Die große Peinlichkeit für Marine Le Pen

Am 24. Februar 2022 eröffnete Putin den grausamen und völkerrechtswidrigen Angriffskrieg Russlands gegen die Ukraine. Es war der Tag, der „alles änderte“. Diese Invasion kam für viele überraschend, dabei hätte nur der Artikel gelesen werden sollen, den Putin 2021 verfasste (zumindest aber mit seinem Namen zeichnete) und in welchem er seine Ansichten zur Ukraine darlegte, gipfelnd in der These einer „historischen Einheit von Russen und Ukrainern“. War dieser Text einigen der Putin-Verstehern nicht bekannt? Denn die Geschichte lehrt, dass politische Texte, verfasst von Autokraten, jedenfalls schon gelesen werden sollten.

Jedenfalls für Frankreichs Putin-freundliche Rechte entstand damit aber im aktuellen Präsidentschaftswahljahr mit der Ukraine-Invasion auf einmal ein großes Problem. Marine Le Pen hatte eine farbige Wahlbroschüre produzieren lassen, in welcher erneut jenes alte Foto von ihr mit Putin zu sehen ist und daneben ein Text steht, in welchem sie behauptet: „Entschlossen, Frankreich seine Größe und Unabhängigkeit zurückzugeben, verteidigt Marine unsere Interessen gegenüber der Brüsseler Kommission, insbesondere auch seit sie Mitglied des Europäischen Parlaments ist. Seit fünfzehn Jahren arbeitet sie daran, starke und dauerhafte Beziehungen zu vielen Staatsoberhäuptern und Verantwortlichen für patriotische Bewegungen in Europa aufzubauen.“

Es gab Gerüchte, ob diese Wahlbroschüre hätte eingestampft werden sollen. Marine Le Pen verneint das. Letztlich distanzierte sich Le Pen vom russischen Angriffskrieg gegen die Ukraine. Hingegen Éric Justin Léon Zemmour, der andere Rechtsaußen-Bewerber für die anstehenden Präsidentschaftswahlen in Frankreich, formulierte eigentümliche Positionen gegenüber Putins Ukraine-Invasion und sagte: „Sollte Putin schuldig sein, so ist der Westen verantwortlich dafür.“ Außerdem ist er gegen eine Aufnahme ukrainischer Flüchtlinge in Frankreich und fordert, dass diese in Polen bleiben sollen.

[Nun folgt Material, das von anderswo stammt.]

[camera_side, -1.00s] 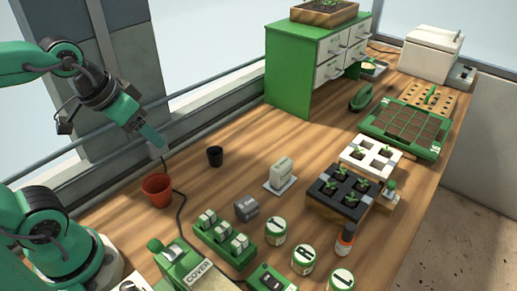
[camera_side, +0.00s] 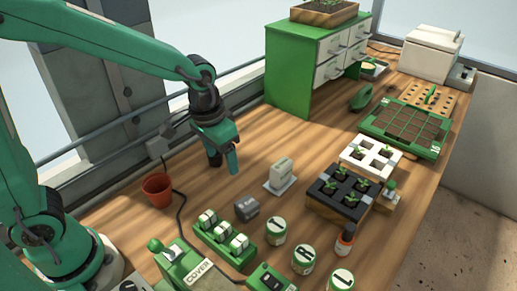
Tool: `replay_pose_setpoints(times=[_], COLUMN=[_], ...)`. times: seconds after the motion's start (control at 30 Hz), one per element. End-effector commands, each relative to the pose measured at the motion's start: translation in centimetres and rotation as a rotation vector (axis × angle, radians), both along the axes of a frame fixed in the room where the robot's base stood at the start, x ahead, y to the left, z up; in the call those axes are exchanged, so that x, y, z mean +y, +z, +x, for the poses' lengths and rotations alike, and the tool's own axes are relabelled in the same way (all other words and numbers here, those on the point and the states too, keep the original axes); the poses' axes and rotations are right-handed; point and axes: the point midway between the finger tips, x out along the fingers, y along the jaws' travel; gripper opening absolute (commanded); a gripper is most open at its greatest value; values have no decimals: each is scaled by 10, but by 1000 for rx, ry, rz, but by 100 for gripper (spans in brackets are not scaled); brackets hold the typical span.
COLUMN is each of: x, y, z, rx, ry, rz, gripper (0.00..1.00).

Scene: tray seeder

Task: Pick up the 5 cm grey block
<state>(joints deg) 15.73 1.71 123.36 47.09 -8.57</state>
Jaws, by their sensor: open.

Das „Déjà-vu“ einer Wiederwahl von Emmanuel Macron

Die laufenden Umfragen sprechen eine eindeutige Sprache. Macron, von seinem Profil her ein liberaler Politiker, führt derzeit demoskopisch so eindeutig wie nie zuvor. In der Stichwahlrunde wird er wahrscheinlich wieder gegen Rechtsaußen Le Pen antreten, oder es wird der Rechtsaußen Zemmour oder die Konservative Valérie Pécresse sein. Alles scheint aber auf ein „Déjà-vu“ von 2017 hinauszulaufen, denn die Prognose hier lautet, dass es 2022 wieder Macron sein wird, der die Stichwahl zum Präsidentenamt gewinnt.

Abschließend sei angemerkt:

P.U.T.I.N.: Power Unter Tyrannei Ist Nichtig (Power Under Tyranny Is Nefarious).